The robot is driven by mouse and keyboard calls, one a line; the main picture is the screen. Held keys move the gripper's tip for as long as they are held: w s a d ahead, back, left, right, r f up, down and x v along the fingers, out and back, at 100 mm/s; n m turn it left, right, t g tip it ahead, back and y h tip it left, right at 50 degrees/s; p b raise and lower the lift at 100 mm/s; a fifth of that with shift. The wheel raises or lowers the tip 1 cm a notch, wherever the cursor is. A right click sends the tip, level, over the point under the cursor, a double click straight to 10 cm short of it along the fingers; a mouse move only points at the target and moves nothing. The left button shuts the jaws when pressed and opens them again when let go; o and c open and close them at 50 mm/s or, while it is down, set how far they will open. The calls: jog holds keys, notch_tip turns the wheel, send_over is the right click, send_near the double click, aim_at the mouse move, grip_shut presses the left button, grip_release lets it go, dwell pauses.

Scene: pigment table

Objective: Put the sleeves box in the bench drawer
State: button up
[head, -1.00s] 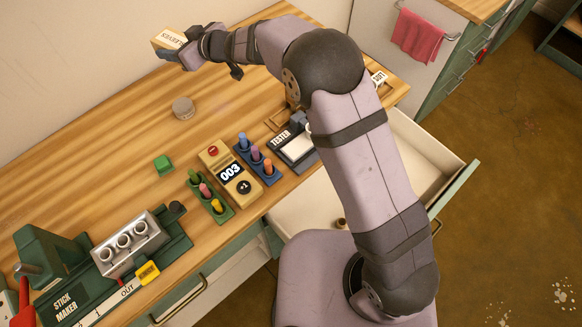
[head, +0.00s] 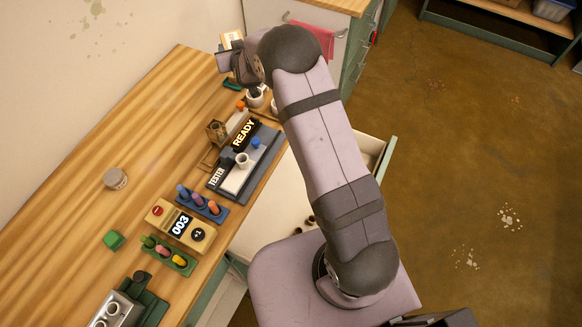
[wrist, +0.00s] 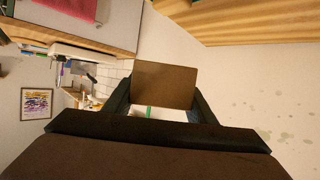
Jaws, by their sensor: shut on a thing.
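The sleeves box (head: 231,37), small and pale-topped with dark lettering, is held up beyond the far end of the bench in the head view. My gripper (head: 227,55) is shut on it, partly hidden by my own wrist. In the wrist view a plain brown face of the box (wrist: 163,85) shows between the dark fingers. The bench drawer (head: 272,218) is pulled open below the bench's right edge, with a pale interior and a green front (head: 387,160). My arm hides the drawer's middle. A few small dark items lie inside it.
On the bench stand a tester (head: 239,172) reading READY, a counter (head: 181,225) showing 003, blue (head: 202,206) and green (head: 168,254) peg racks, a round lidded jar (head: 115,179) and a green block (head: 113,240). Cups and small items crowd the far end.

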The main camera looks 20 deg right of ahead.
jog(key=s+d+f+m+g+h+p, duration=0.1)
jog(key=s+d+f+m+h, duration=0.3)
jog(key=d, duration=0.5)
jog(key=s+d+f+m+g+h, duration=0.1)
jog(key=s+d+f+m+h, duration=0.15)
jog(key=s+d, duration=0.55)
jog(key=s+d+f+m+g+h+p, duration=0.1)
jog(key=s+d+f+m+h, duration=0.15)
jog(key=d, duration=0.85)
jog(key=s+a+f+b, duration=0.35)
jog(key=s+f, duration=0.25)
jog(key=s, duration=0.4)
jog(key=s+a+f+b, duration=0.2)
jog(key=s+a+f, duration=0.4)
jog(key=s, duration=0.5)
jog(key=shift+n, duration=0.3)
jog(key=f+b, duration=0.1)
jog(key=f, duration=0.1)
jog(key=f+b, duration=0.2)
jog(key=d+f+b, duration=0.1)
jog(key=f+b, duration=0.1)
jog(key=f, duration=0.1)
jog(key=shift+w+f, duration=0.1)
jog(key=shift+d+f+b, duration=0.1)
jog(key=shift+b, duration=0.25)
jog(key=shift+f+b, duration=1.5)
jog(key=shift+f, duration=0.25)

### Instructions to follow
Leave out the pictures and transcribe everything else exactly.

### Full response
The robot is driven by mouse and keyboard calls, one a line; the main picture is the screen. Held keys move the gripper's tip for as long as they are held: w s a d ahead, back, left, right, r f up, down and x v along the fingers, out and back, at 100 mm/s; n m turn it left, right, t g tip it ahead, back and y h tip it left, right at 50 degrees/s; p b raise and lower the lift at 100 mm/s; a fifth of that with shift. The wheel raises or lowers the tip 1 cm a notch, wherever the cursor is. A right click sends the tip, level, over the point under the cursor, a double click straight to 10 cm short of it along the fingers; a mouse move only points at the target and moves nothing. The left button shuts the jaws when pressed and opens them again when let go; o and c open and close them at 50 mm/s or, while it is down, set how far they will open. The calls: jog holds keys, notch_tip turns the wheel, send_over is the right click, send_near the double click, aim_at the mouse move, grip_shut presses the left button, grip_release lets it go, dwell pauses.

Scene: pigment table

Objective: Put the sleeves box in the bench drawer
State: button up
[head, -1.00s] 
[head, +0.00s] 
[wrist, +0.00s] 
Jaws, by their sensor: shut on a thing.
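The sleeves box (head: 231,37), small and pale-topped with dark lettering, is held up beyond the far end of the bench in the head view. My gripper (head: 227,55) is shut on it, partly hidden by my own wrist. In the wrist view a plain brown face of the box (wrist: 163,85) shows between the dark fingers. The bench drawer (head: 272,218) is pulled open below the bench's right edge, with a pale interior and a green front (head: 387,160). My arm hides the drawer's middle. A few small dark items lie inside it.
On the bench stand a tester (head: 239,172) reading READY, a counter (head: 181,225) showing 003, blue (head: 202,206) and green (head: 168,254) peg racks, a round lidded jar (head: 115,179) and a green block (head: 113,240). Cups and small items crowd the far end.

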The main camera looks 20 deg right of ahead.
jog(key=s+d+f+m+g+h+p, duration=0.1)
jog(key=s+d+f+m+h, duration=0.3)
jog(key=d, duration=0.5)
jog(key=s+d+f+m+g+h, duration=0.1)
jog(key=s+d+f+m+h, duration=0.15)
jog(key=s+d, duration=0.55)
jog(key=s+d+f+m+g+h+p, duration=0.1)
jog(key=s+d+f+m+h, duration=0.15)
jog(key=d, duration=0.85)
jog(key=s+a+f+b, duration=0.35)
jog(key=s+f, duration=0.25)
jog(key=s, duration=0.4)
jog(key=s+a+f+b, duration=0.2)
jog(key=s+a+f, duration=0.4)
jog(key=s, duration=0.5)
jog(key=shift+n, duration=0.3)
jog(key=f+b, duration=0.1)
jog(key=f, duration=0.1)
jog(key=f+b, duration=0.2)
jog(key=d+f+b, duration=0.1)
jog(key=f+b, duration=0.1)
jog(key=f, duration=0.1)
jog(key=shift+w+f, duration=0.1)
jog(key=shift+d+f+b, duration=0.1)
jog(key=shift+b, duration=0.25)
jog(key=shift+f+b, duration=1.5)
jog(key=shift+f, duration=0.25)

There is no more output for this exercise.